### [TASK DIRECTIONS]
Report, as a bare number, how many lines contain the string "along".
┌──
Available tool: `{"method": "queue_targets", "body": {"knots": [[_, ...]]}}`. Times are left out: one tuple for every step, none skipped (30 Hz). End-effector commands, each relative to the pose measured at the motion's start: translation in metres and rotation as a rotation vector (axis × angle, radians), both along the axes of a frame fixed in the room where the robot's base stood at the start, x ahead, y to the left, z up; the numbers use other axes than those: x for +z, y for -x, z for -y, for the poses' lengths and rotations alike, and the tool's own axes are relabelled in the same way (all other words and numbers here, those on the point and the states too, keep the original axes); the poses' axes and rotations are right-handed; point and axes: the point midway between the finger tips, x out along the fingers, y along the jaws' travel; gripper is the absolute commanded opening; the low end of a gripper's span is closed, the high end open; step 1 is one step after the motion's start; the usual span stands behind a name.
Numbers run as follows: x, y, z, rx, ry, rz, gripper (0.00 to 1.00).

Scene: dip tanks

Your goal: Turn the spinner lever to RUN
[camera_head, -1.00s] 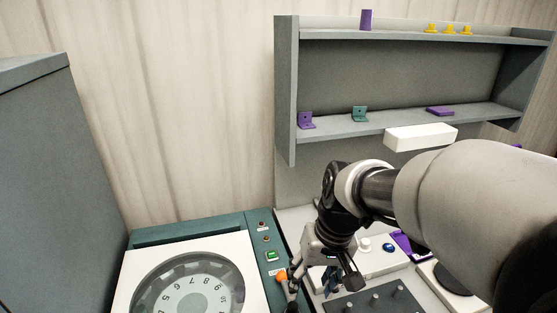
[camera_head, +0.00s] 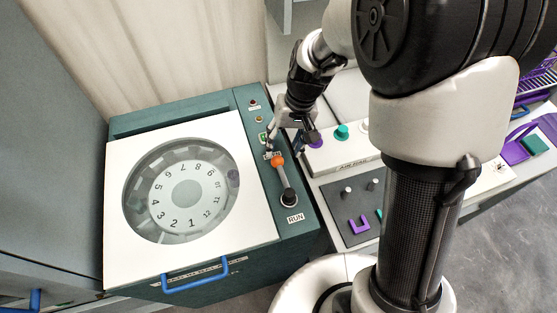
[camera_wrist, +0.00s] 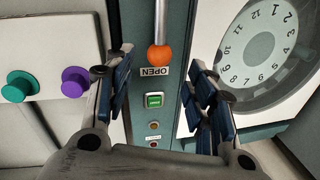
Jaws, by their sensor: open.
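The spinner is a teal cabinet with a white lid (camera_head: 122,250) and a round window over a numbered dial (camera_head: 187,193). On its right-hand panel, the spinner lever (camera_head: 284,180) has a dark pivot, a metal rod and an orange knob (camera_head: 277,160). The knob end points at the OPEN label (camera_wrist: 154,71), away from the RUN label (camera_head: 295,217) beside the pivot. My gripper (camera_head: 285,149) is open and empty by the knob. In the wrist view, the orange knob (camera_wrist: 160,58) appears between the blue-padded fingers of my gripper (camera_wrist: 160,65). I cannot tell whether they touch it.
A green button (camera_wrist: 154,100) and small indicator lamps lie on the panel beyond the knob. To the right stands a white unit with green (camera_head: 341,132) and purple knobs, and a grey pegboard (camera_head: 350,230). A blue handle (camera_head: 195,278) is on the spinner's front.

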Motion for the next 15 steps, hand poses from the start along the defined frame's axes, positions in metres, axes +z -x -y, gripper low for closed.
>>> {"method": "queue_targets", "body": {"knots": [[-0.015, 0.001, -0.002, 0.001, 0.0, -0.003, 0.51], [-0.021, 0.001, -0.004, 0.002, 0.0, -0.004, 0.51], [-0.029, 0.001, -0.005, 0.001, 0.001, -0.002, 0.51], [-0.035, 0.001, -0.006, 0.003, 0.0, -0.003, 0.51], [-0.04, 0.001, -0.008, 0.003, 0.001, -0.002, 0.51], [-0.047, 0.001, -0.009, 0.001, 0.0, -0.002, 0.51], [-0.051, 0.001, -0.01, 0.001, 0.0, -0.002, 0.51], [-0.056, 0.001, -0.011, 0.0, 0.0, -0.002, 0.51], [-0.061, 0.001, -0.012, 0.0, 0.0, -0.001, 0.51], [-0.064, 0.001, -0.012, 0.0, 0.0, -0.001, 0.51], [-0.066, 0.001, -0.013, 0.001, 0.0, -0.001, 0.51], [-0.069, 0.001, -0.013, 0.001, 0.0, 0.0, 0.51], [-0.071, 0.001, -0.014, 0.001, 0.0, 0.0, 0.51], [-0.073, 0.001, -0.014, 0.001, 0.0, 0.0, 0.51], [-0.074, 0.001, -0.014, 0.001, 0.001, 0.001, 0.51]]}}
└──
### [TASK RESPONSE]
2